TASK INPUTS |

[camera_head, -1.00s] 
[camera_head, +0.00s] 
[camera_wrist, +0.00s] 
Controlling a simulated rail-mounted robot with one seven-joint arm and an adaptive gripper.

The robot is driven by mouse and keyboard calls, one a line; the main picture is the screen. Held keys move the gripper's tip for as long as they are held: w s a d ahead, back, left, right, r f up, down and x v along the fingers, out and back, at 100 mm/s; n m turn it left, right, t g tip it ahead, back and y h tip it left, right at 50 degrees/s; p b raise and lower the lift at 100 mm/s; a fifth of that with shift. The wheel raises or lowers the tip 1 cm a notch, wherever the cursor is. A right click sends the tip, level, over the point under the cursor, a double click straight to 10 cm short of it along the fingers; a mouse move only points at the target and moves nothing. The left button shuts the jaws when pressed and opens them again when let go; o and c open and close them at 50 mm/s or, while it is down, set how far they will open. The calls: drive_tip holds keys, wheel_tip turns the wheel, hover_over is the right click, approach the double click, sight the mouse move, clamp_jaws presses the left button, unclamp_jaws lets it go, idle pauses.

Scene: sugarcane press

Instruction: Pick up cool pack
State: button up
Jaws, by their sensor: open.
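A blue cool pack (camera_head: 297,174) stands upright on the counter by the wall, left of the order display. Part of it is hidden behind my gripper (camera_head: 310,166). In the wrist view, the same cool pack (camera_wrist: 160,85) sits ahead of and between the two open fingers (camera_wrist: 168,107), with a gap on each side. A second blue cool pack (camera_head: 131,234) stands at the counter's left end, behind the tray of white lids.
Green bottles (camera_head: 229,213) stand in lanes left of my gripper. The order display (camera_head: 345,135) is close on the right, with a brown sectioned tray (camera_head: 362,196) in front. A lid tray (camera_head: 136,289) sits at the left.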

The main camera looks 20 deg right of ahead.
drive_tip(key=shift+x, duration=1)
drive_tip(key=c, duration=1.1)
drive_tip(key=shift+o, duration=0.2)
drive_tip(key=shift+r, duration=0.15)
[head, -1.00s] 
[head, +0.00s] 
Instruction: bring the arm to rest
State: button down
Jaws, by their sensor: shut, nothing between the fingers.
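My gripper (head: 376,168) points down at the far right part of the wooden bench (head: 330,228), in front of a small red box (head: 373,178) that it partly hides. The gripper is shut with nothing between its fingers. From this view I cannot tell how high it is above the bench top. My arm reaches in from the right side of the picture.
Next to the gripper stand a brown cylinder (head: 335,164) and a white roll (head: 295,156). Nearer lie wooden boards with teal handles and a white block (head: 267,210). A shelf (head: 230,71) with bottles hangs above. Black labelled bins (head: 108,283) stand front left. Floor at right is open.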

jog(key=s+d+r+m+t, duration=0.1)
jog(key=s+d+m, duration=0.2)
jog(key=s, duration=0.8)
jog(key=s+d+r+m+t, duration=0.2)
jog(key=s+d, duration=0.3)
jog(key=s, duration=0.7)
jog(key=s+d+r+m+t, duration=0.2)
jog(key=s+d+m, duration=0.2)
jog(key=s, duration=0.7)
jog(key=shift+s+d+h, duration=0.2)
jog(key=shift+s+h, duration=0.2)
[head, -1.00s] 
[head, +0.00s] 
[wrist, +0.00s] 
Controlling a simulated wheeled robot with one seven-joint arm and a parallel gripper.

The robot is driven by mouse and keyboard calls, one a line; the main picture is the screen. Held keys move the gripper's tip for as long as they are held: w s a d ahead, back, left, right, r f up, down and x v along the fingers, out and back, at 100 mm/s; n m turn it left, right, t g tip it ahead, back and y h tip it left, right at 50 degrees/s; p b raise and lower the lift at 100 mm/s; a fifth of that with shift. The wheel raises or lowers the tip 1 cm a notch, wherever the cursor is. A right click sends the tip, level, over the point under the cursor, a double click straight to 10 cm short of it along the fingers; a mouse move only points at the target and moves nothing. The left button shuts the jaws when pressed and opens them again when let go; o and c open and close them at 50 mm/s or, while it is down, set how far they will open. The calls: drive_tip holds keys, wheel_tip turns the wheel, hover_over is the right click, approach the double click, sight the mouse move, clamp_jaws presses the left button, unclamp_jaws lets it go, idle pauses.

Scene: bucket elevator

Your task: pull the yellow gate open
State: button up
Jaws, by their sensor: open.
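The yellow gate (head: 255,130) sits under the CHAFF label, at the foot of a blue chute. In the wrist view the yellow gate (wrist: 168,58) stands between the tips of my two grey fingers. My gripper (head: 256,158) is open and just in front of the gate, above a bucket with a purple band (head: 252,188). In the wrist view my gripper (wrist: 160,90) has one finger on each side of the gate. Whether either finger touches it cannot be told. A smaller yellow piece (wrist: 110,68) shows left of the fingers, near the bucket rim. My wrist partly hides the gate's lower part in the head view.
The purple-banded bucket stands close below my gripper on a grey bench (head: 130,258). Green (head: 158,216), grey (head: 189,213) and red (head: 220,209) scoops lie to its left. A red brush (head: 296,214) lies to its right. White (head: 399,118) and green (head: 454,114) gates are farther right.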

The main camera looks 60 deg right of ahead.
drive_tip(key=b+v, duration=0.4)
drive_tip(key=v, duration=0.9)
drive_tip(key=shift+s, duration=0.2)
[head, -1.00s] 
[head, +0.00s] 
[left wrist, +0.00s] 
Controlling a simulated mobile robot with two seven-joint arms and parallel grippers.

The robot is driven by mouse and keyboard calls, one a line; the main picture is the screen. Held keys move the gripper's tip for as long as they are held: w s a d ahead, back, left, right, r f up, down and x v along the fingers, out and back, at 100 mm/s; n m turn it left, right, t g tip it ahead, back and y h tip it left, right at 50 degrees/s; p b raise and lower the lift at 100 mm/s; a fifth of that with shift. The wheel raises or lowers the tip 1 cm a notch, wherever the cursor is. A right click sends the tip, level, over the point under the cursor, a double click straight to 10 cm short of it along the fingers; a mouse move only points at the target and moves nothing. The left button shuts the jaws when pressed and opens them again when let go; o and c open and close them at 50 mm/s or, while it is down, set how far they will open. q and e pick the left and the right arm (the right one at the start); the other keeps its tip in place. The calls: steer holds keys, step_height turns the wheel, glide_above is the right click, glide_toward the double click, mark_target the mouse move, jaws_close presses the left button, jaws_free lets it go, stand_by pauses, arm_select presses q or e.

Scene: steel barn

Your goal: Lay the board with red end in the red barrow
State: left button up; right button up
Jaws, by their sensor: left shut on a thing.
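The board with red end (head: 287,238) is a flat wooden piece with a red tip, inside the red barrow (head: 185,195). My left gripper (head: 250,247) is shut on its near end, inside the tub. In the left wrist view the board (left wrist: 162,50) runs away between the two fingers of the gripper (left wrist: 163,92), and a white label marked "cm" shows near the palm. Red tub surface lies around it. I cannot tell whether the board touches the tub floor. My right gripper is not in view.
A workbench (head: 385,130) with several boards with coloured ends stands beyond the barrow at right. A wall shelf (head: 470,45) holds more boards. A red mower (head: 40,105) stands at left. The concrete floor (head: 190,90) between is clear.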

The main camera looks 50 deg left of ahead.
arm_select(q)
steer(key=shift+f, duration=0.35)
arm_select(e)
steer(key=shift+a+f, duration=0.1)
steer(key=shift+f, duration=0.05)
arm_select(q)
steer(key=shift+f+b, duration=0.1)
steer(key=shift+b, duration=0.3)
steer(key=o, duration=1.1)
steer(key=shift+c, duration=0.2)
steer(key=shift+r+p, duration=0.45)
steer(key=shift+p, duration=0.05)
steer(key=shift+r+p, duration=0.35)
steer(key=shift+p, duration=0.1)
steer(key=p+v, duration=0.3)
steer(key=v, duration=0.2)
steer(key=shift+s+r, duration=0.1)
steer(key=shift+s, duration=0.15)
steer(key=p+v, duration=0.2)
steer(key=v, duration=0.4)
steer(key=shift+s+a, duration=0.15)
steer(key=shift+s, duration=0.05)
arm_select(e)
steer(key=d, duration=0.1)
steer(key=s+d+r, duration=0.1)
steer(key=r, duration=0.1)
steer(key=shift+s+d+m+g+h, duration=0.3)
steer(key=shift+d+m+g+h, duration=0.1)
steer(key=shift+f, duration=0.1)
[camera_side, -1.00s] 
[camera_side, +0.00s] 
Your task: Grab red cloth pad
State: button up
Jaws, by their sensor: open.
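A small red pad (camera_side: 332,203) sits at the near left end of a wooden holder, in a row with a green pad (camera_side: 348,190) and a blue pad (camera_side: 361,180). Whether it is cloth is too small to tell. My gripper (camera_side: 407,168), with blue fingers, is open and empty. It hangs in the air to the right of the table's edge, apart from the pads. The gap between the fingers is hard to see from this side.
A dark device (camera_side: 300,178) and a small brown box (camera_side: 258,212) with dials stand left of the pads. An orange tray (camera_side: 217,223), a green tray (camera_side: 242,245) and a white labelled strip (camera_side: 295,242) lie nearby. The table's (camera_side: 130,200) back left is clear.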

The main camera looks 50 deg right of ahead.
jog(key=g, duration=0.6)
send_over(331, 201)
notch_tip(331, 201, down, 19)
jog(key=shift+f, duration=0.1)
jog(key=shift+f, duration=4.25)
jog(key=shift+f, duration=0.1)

TASK STATEMENT | Take exactly the lines from the one containing "[camera_wrist, +0.00s]" through the one containing "State: button down" in the data above, and output them with nothing added.

RESULT |
[camera_wrist, +0.00s] 
Controlling a simulated rail-mounted robot with one seven-joint arm and an adaptive gripper.

The robot is driven by mouse and keyboard calls, one a line; the main picture is the screen. Held keys move the gripper's tip for as long as they are held: w s a d ahead, back, left, right, r f up, down and x v along the fingers, out and back, at 100 mm/s; n m turn it left, right, t g tip it ahead, back and y h tip it left, right at 50 degrees/s; p b raise and lower the lift at 100 mm/s; a fifth of that with shift. The wheel raises or lowers the tip 1 cm a notch, wherever the cursor is. A right click sends the tip, level, over the point under the cursor, a double click straight to 10 cm short of it along the fingers; a mouse move only points at the target and moves nothing. The left button shuts the jaws when pressed and opens them again when let go; o and c open and close them at 50 mm/s or, while it is down, set how far they will open. The calls: drive_tip holds keys, wheel_tip turns the wheel, hover_over is the right click, approach the double click, sight the mouse move, clamp_jaws presses the left button, unclamp_jaws lets it go, idle pauses.

Scene: sugarcane press

Instruction: Pick up cool pack
State: button up
Jaws, by their sensor: open.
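A blue cool pack (camera_head: 297,174) stands upright on the counter by the wall, left of the order display. Part of it is hidden behind my gripper (camera_head: 310,166). In the wrist view, the same cool pack (camera_wrist: 160,85) sits ahead of and between the two open fingers (camera_wrist: 168,107), with a gap on each side. A second blue cool pack (camera_head: 131,234) stands at the counter's left end, behind the tray of white lids.
Green bottles (camera_head: 229,213) stand in lanes left of my gripper. The order display (camera_head: 345,135) is close on the right, with a brown sectioned tray (camera_head: 362,196) in front. A lid tray (camera_head: 136,289) sits at the left.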

The main camera looks 20 deg right of ahead.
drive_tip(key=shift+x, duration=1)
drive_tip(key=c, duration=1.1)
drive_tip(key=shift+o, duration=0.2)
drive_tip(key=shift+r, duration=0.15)
[head, -1.00s] 
[head, +0.00s] 
Instruction: bring the arm to rest
State: button down

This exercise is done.